■ Problem:
Output every record word for word.

■ Working data:
--------
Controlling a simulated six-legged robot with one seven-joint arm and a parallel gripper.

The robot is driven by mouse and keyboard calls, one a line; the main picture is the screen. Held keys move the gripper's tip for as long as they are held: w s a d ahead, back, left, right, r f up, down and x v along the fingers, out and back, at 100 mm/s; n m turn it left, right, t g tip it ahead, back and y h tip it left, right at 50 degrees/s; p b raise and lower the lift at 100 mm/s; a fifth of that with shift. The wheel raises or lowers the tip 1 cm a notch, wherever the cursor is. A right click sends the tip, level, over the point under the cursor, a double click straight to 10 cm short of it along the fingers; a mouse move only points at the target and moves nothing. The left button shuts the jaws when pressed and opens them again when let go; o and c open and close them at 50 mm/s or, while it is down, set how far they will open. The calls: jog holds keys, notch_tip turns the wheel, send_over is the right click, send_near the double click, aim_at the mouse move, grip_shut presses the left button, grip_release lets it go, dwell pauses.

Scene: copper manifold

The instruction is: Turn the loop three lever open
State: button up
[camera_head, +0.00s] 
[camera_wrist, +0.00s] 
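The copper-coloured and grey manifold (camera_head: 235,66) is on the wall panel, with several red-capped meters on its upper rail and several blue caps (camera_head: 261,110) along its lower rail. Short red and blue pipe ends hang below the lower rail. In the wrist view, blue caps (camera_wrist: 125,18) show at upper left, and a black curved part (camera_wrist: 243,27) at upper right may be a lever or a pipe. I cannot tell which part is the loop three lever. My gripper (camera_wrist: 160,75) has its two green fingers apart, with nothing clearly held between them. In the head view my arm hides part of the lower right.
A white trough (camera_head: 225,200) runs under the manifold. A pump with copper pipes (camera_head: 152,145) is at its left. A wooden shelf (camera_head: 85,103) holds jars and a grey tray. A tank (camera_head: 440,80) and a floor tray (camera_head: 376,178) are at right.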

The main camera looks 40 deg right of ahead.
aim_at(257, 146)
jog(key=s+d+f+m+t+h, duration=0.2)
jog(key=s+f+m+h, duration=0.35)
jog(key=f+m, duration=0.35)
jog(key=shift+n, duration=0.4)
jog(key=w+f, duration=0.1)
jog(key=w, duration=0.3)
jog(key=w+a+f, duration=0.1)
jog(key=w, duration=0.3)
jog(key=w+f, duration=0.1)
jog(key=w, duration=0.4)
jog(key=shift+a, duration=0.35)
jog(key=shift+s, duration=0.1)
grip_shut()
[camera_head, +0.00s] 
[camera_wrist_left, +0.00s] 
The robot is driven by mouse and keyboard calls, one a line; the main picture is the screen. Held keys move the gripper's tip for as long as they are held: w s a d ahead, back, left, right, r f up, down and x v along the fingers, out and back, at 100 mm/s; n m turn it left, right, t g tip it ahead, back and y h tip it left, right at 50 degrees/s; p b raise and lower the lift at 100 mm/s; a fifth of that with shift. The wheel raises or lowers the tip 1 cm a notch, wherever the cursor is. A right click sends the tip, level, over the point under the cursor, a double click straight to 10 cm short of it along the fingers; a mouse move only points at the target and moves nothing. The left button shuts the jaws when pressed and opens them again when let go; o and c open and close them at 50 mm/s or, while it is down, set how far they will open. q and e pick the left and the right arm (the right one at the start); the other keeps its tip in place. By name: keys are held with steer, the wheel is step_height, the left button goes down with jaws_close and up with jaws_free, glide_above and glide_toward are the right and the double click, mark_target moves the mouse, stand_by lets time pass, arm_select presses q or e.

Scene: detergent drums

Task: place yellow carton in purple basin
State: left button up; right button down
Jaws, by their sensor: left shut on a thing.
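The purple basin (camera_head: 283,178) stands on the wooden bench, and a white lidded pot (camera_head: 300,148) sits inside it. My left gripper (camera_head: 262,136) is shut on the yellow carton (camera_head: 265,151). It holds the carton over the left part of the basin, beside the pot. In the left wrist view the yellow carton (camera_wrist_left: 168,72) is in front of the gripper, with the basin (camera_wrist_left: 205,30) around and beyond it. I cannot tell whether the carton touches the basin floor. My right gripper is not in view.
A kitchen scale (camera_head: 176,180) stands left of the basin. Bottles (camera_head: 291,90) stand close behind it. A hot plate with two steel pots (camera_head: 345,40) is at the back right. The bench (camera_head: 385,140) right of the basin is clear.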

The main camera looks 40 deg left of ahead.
--------
■ Written solution:
Controlling a simulated six-legged robot with one seven-joint arm and a parallel gripper.

The robot is driven by mouse and keyboard calls, one a line; the main picture is the screen. Held keys move the gripper's tip for as long as they are held: w s a d ahead, back, left, right, r f up, down and x v along the fingers, out and back, at 100 mm/s; n m turn it left, right, t g tip it ahead, back and y h tip it left, right at 50 degrees/s; p b raise and lower the lift at 100 mm/s; a fifth of that with shift. The wheel raises or lowers the tip 1 cm a notch, wherever the cursor is. A right click sends the tip, level, over the point under the cursor, a double click straight to 10 cm short of it along the fingers; a mouse move only points at the target and moves nothing. The left button shuts the jaws when pressed and opens them again when let go; o and c open and close them at 50 mm/s or, while it is down, set how far they will open. The calls: jog holds keys, notch_tip turns the wheel, send_over is the right click, send_near the double click, aim_at the mouse move, grip_shut presses the left button, grip_release lets it go, dwell pauses.

Scene: copper manifold

The instruction is: Turn the loop three lever open
State: button up
[camera_head, +0.00s] 
[camera_wrist, +0.00s] 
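The copper-coloured and grey manifold (camera_head: 235,66) is on the wall panel, with several red-capped meters on its upper rail and several blue caps (camera_head: 261,110) along its lower rail. Short red and blue pipe ends hang below the lower rail. In the wrist view, blue caps (camera_wrist: 125,18) show at upper left, and a black curved part (camera_wrist: 243,27) at upper right may be a lever or a pipe. I cannot tell which part is the loop three lever. My gripper (camera_wrist: 160,75) has its two green fingers apart, with nothing clearly held between them. In the head view my arm hides part of the lower right.
A white trough (camera_head: 225,200) runs under the manifold. A pump with copper pipes (camera_head: 152,145) is at its left. A wooden shelf (camera_head: 85,103) holds jars and a grey tray. A tank (camera_head: 440,80) and a floor tray (camera_head: 376,178) are at right.

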The main camera looks 40 deg right of ahead.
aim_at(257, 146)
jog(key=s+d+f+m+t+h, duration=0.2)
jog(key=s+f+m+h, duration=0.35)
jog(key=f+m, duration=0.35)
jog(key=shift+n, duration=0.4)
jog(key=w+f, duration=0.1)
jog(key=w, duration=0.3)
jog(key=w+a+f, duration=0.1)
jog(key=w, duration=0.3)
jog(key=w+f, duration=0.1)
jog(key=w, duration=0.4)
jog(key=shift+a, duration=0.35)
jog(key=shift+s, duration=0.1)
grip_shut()
[camera_head, +0.00s] 
[camera_wrist_left, +0.00s] 
The robot is driven by mouse and keyboard calls, one a line; the main picture is the screen. Held keys move the gripper's tip for as long as they are held: w s a d ahead, back, left, right, r f up, down and x v along the fingers, out and back, at 100 mm/s; n m turn it left, right, t g tip it ahead, back and y h tip it left, right at 50 degrees/s; p b raise and lower the lift at 100 mm/s; a fifth of that with shift. The wheel raises or lowers the tip 1 cm a notch, wherever the cursor is. A right click sends the tip, level, over the point under the cursor, a double click straight to 10 cm short of it along the fingers; a mouse move only points at the target and moves nothing. The left button shuts the jaws when pressed and opens them again when let go; o and c open and close them at 50 mm/s or, while it is down, set how far they will open. q and e pick the left and the right arm (the right one at the start); the other keeps its tip in place. By name: keys are held with steer, the wheel is step_height, the left button goes down with jaws_close and up with jaws_free, glide_above and glide_toward are the right and the double click, mark_target moves the mouse, stand_by lets time pass, arm_select presses q or e.

Scene: detergent drums

Task: place yellow carton in purple basin
State: left button up; right button down
Jaws, by their sensor: left shut on a thing.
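The purple basin (camera_head: 283,178) stands on the wooden bench, and a white lidded pot (camera_head: 300,148) sits inside it. My left gripper (camera_head: 262,136) is shut on the yellow carton (camera_head: 265,151). It holds the carton over the left part of the basin, beside the pot. In the left wrist view the yellow carton (camera_wrist_left: 168,72) is in front of the gripper, with the basin (camera_wrist_left: 205,30) around and beyond it. I cannot tell whether the carton touches the basin floor. My right gripper is not in view.
A kitchen scale (camera_head: 176,180) stands left of the basin. Bottles (camera_head: 291,90) stand close behind it. A hot plate with two steel pots (camera_head: 345,40) is at the back right. The bench (camera_head: 385,140) right of the basin is clear.

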The main camera looks 40 deg left of ahead.

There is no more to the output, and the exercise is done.